WORK REQUIRED >> Leave out every picture, then transcribe the rest of the listing exactly.

INFORMATION SHOWN >>
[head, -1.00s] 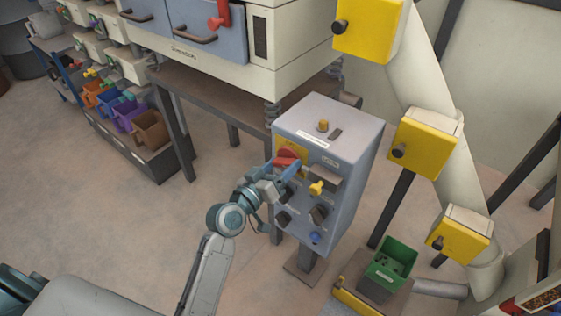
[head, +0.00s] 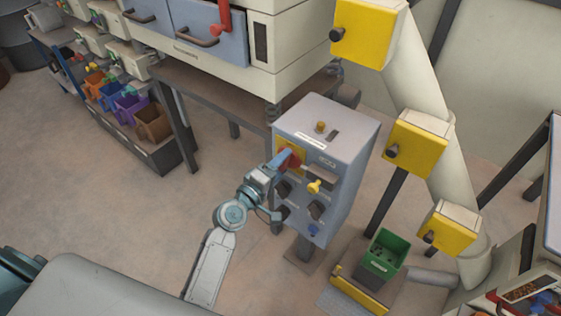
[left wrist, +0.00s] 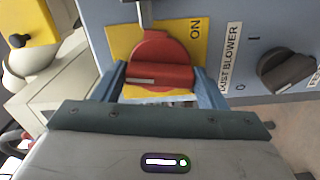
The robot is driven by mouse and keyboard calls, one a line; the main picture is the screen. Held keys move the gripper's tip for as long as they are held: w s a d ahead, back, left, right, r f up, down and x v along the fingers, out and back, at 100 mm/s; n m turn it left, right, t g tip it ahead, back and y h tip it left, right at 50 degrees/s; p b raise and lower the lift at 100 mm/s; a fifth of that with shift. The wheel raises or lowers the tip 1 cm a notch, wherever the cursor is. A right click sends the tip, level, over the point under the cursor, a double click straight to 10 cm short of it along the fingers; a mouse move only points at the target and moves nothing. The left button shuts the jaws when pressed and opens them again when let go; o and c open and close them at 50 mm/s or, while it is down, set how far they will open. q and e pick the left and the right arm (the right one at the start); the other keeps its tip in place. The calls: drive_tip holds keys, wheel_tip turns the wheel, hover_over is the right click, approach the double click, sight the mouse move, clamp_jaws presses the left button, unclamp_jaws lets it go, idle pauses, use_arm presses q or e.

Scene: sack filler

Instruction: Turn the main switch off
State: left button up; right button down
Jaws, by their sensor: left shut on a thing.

SOLUTION FOR THIS EXERCISE >>
[head, -1.00s] 
[head, +0.00s] 
[left wrist, +0.00s] 
The robot is driven by mouse and keyboard calls, one a line; the main picture is the screen. Held keys move the gripper's tip for as long as they are held: w s a d ahead, back, left, right, r f up, down and x v along the fingers, out and back, at 100 mm/s; n m turn it left, right, t g tip it ahead, back and y h tip it left, right at 50 degrees/s; p b raise and lower the lift at 100 mm/s; a fifth of that with shift. The wheel raises or lowers the tip 1 cm a notch, wherever the cursor is. A right click sends the tip, level, over the point under the cursor, a double click straight to 10 cm short of it along the fingers; a mouse move only points at the target and moves nothing. The left button shuts the jaws when pressed and opens them again when let go; o and c open and close them at 50 mm/s or, while it is down, set how far they will open. q and e pick the left and the right arm (the right one at the start); the other keeps its tip in place. The calls: drive_tip holds keys, wheel_tip turns the wheel, hover_over is the right click, approach the double click, sight the mouse move, clamp_jaws presses the left button, unclamp_jaws lets it go, idle pauses, use_arm presses q or e.

Scene: sack filler

Instruction: Turn the main switch off
State: left button up; right button down
Jaws, by their sensor: left shut on a thing.

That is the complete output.